▶ Do this
Find the string "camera" and gather every line that holds it.
>> start Task material
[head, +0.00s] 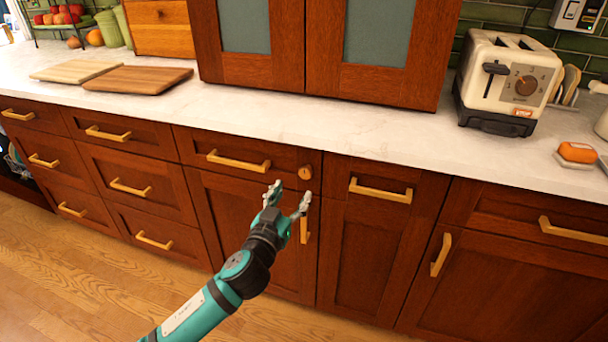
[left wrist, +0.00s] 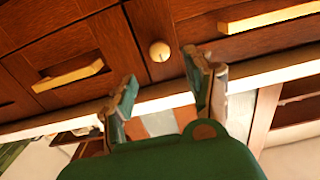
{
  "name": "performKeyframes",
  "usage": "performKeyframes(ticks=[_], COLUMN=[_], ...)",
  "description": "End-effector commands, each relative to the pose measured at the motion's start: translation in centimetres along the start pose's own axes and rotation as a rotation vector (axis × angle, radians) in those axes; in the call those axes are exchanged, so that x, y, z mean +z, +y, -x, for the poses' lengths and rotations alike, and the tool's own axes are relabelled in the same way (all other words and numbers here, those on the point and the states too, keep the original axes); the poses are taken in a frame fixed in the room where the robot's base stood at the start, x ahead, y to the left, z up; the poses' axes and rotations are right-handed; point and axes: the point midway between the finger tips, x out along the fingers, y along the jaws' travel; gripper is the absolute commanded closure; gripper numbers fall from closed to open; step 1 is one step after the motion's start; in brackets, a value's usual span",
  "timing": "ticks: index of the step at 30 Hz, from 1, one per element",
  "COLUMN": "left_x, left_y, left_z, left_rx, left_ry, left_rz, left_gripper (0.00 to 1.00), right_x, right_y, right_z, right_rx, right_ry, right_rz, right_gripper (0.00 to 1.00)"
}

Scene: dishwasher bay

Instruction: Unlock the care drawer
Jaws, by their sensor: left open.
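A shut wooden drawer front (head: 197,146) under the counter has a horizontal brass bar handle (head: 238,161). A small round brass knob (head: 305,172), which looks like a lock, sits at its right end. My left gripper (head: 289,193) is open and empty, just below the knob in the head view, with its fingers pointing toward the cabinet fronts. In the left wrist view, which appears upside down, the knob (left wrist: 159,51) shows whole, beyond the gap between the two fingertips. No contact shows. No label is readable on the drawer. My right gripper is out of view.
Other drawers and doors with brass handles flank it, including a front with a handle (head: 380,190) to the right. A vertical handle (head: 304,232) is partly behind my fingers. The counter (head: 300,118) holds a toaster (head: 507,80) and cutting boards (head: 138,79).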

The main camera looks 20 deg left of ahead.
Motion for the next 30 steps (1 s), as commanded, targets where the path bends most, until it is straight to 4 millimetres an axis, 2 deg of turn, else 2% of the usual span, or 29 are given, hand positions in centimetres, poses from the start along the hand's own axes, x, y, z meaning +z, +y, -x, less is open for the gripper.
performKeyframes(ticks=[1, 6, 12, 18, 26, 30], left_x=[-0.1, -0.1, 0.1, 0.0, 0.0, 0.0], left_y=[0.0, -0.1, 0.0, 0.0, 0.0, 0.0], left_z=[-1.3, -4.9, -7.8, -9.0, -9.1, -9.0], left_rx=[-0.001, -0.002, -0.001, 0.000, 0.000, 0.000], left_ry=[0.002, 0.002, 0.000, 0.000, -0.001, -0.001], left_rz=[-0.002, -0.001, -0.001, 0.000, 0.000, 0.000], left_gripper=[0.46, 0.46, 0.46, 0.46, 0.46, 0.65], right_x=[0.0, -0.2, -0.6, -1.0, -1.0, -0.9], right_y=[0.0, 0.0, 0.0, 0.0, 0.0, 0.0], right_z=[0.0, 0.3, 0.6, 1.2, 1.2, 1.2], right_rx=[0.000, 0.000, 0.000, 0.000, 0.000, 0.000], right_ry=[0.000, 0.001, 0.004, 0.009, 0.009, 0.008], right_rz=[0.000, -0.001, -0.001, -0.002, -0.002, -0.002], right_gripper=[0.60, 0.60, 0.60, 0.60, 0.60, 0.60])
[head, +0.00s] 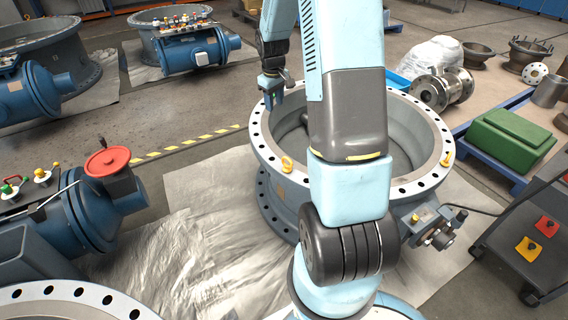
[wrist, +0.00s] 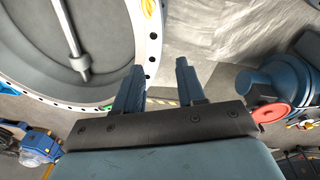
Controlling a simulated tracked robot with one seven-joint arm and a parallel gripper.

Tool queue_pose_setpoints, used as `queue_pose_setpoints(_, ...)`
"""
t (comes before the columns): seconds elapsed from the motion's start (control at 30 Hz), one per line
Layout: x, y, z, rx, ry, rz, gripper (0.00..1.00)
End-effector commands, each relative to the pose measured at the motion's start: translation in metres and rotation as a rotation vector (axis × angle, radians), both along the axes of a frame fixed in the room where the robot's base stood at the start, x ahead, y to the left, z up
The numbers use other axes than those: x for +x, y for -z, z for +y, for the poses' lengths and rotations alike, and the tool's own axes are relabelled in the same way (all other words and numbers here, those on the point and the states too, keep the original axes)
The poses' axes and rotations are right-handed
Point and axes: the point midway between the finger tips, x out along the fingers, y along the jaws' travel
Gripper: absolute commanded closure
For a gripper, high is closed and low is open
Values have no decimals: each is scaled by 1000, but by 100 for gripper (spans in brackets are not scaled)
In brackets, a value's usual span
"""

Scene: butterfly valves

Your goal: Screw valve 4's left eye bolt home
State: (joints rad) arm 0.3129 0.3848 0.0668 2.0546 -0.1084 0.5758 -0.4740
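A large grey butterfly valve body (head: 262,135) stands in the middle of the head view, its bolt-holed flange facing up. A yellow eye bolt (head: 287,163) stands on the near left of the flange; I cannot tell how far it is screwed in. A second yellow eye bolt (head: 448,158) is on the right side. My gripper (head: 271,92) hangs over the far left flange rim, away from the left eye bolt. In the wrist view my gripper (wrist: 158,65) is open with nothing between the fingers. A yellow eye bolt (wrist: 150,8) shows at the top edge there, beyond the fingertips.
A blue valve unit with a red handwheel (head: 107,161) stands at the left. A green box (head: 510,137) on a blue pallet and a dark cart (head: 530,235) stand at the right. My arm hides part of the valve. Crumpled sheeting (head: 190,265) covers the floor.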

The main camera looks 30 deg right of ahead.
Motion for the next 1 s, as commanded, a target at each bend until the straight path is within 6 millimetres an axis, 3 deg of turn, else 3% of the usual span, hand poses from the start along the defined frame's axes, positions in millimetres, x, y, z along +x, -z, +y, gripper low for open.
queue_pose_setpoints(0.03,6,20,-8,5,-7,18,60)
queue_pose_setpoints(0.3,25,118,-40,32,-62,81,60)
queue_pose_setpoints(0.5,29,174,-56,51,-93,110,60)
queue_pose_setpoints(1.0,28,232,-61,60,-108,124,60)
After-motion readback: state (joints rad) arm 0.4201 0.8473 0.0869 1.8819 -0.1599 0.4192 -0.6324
>> end Task material
▶ Solution
The main camera looks 20 deg left of ahead.
The main camera looks 30 deg right of ahead.

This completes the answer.